* **INSTRUCTIONS FOR THE TASK**
Return only the line that contains "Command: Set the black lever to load" and each line after it, through the last line of the data below, copied exactly.

* **SOURCE DATA**
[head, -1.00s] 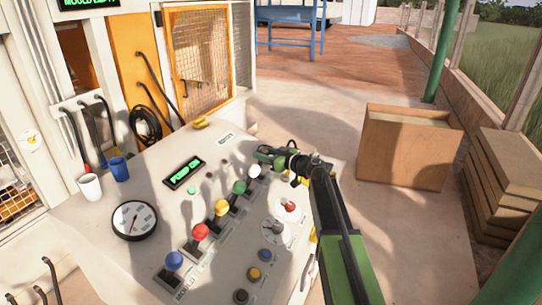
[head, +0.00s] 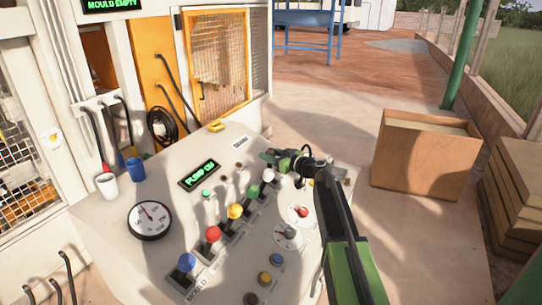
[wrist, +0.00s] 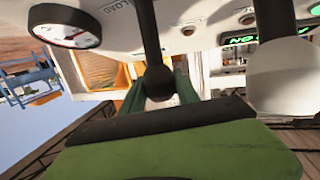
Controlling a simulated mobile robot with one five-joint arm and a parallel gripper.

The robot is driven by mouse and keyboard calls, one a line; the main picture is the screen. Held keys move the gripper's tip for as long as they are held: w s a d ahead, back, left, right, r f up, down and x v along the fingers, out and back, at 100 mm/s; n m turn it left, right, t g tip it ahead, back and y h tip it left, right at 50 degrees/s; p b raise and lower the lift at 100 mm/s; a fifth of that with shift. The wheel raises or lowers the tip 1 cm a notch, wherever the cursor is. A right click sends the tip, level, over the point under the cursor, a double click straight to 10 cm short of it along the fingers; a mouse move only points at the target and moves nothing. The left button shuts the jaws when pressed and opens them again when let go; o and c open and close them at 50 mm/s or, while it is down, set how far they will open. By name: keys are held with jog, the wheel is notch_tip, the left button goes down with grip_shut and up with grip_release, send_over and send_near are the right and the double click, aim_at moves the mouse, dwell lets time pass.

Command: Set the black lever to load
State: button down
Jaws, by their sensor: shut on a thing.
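The black lever (wrist: 149,35) shows in the wrist view as a dark rod ending in a round black knob (wrist: 160,84). My gripper (head: 277,159) is at the far right end of the lever row, just beyond the white knob (head: 267,175). In the wrist view its green, dark-padded fingers are shut on the black knob, one in front and one behind. A LOAD label (wrist: 120,8) shows on the panel left of the rod. In the head view the black lever is hidden by my gripper.
Levers with green, yellow, red and blue (head: 187,262) knobs run along the sloping panel. The white knob (wrist: 285,78) stands close beside the black lever. Dials and buttons lie nearer. Cups and a gauge (head: 149,221) are at left. A wooden box (head: 425,158) stands at right.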

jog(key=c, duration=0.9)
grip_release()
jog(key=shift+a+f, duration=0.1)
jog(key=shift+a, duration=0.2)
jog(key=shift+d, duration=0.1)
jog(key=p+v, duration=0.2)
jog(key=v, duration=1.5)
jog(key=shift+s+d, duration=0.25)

* **RESPONSE TO THIS EXERCISE**
Command: Set the black lever to load
State: button down
Jaws, by their sensor: shut on a thing.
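The black lever (wrist: 149,35) shows in the wrist view as a dark rod ending in a round black knob (wrist: 160,84). My gripper (head: 277,159) is at the far right end of the lever row, just beyond the white knob (head: 267,175). In the wrist view its green, dark-padded fingers are shut on the black knob, one in front and one behind. A LOAD label (wrist: 120,8) shows on the panel left of the rod. In the head view the black lever is hidden by my gripper.
Levers with green, yellow, red and blue (head: 187,262) knobs run along the sloping panel. The white knob (wrist: 285,78) stands close beside the black lever. Dials and buttons lie nearer. Cups and a gauge (head: 149,221) are at left. A wooden box (head: 425,158) stands at right.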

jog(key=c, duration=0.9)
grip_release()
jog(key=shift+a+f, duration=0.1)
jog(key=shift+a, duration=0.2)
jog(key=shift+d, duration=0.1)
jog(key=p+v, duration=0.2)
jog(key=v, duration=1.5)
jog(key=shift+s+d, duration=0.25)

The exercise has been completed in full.